* _What the exercise asks_: Show, in full, each line of the data that contains "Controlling".

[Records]
* * * *

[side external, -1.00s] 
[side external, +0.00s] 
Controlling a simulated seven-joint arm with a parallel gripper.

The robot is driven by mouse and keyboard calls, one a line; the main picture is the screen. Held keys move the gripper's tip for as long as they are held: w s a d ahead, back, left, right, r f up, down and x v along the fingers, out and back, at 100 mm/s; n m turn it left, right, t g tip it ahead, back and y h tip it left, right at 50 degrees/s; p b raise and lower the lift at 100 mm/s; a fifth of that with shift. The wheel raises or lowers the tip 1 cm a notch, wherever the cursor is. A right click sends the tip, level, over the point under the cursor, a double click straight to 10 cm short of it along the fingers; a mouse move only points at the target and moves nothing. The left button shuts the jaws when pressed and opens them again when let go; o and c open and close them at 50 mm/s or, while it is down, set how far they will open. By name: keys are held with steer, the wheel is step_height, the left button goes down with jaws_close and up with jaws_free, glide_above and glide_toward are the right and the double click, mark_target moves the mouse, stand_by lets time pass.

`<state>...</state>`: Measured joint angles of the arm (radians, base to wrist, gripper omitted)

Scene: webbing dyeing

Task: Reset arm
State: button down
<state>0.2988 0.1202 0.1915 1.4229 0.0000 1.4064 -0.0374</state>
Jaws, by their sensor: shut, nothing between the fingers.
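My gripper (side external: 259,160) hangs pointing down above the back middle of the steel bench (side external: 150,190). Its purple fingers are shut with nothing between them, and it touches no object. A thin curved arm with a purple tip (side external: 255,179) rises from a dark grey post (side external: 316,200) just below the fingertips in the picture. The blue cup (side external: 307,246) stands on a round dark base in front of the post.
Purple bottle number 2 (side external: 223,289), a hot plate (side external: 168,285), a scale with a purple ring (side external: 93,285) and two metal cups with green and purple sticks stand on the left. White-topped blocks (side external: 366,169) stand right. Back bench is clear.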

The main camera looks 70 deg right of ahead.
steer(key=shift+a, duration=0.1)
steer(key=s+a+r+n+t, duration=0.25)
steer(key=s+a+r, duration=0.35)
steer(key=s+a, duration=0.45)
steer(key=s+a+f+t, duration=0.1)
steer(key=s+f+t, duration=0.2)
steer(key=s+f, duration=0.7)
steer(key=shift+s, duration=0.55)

* * * *

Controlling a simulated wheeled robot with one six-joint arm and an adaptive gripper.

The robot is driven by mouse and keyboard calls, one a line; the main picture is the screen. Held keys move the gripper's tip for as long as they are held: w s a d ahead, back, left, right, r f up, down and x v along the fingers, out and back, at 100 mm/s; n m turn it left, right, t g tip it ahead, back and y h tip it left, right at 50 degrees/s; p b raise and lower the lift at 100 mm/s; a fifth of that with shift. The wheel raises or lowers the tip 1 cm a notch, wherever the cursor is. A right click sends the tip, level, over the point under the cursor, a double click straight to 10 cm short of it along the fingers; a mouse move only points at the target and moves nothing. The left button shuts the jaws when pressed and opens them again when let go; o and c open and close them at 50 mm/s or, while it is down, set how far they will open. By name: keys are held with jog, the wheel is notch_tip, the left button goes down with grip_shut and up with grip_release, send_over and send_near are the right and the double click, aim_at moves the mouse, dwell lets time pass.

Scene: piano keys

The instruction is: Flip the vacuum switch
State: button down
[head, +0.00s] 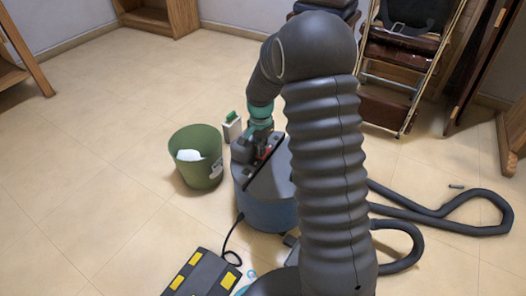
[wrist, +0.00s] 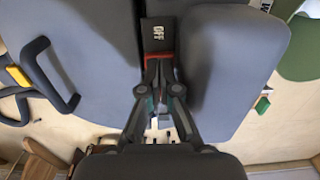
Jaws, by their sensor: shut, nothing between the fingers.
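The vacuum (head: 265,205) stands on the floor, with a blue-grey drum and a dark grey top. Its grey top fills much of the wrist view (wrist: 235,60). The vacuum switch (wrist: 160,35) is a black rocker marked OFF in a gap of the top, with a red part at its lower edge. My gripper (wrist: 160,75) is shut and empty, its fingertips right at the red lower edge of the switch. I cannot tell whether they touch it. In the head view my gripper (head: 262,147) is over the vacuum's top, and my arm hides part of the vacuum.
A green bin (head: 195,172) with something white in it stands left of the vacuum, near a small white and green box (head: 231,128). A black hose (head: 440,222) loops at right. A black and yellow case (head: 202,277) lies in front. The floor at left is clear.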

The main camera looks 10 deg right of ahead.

* * * *

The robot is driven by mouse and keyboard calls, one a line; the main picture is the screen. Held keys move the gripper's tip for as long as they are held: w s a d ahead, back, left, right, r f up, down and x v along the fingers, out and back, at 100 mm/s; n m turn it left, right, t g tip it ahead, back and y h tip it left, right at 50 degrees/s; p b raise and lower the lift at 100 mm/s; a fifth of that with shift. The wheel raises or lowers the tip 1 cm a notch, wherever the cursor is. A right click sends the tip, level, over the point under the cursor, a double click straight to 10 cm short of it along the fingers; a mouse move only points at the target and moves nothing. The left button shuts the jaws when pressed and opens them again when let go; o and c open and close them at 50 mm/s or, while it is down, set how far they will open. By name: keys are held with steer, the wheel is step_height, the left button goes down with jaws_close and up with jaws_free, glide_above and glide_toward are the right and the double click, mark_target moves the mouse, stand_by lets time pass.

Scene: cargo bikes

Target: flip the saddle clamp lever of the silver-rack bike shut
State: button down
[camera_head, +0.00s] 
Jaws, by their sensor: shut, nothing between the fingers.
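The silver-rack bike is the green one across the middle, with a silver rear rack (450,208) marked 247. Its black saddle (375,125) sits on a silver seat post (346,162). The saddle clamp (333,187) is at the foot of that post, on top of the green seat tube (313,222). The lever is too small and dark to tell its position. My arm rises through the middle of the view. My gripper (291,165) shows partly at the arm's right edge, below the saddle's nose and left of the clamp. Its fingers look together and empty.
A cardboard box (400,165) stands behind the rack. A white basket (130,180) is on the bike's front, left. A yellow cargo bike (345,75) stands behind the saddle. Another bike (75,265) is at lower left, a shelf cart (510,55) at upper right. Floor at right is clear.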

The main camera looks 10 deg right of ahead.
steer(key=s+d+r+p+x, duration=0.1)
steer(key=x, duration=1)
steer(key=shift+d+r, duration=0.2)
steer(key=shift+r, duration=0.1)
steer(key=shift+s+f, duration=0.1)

* * * *

* _Solved exercise_:
Controlling a simulated seven-joint arm with a parallel gripper.
Controlling a simulated wheeled robot with one six-joint arm and an adaptive gripper.

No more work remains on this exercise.